Author Response File: Author Response.pdf
Reviewer 3 Report
The manuscript (sustainability-2368002) reported an interesting metal doped aluminum silicate for the cracking of used motor oil and found the beneficial effect of Ni doping. The topic is interesting and has great significance. Before the consideration for acceptance, the following comments should be addressed.
1. Please offer the description of reaction mechanism for the waste oil cracking using aluminum silicate and tell the reader what is the active sites in the catalyst in the introduction part.
2. The reason why the author try to improve the catalytic performance by metal doping is not included in the introduction.
3. Please analyze why the specific surface area differs significantly for the doped samples?
4. There are many grammar mistakes such as "The morphology of the synthesized catalysts was analyzed via SEM imaging. See 171 exemplary images of Cu-doped basic and acid catalysts in Figure 2." Please check the whole manuscript and make corresponding corrections.
4. What is the catalyst used in the catalytic results of Figure 5.
5. Please offer the evidence of the metal doping in the framework of aluminum silicate rather than forming the seperated metal catalyst, e.g. Ni or NiO. XRD characterization is recommended to be carried out.
6. Why Ni doping is most active compared to other catalyst? Is Ni site active for this reaction?

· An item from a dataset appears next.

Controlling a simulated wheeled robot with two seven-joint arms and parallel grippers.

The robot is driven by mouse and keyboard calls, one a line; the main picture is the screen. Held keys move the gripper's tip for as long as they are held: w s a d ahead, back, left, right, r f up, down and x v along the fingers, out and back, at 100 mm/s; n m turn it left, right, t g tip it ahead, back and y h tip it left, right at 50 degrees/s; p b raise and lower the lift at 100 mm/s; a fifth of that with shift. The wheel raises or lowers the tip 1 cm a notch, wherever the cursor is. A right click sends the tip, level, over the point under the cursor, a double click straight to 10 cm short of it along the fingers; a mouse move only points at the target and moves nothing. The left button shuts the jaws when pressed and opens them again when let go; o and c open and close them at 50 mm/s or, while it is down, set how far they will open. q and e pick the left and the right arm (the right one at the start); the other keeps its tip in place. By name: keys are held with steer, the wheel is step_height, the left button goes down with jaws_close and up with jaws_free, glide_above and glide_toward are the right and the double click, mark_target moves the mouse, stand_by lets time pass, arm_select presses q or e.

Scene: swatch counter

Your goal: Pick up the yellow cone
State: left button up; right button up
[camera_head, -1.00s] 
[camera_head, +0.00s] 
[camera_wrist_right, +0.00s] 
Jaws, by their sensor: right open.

7. Please pay attention to the statement of "with conversions and yields three times higher than metal-free catalysts." since there is metal contained in the reference catalyst.
8. Metal doping could play important role for the introduction of defective sites and help boosting the intrinsic catalytic activity. The following references are recommented for the citation: Journal of Hazardous Materials, 452 (2023) 131319, Applied Surface Science, 2022, 600, 15404
The quality of Engnish Language could be further improved.
Author Response
Please find attached our point-to-point responses.
Author Response File: Author Response.pdf
Round 2
Reviewer 3 Report
The comments have been well addressed, the manuscript is suggested for the acceptance.
Author Response
Thanks for the possitive comment about our work.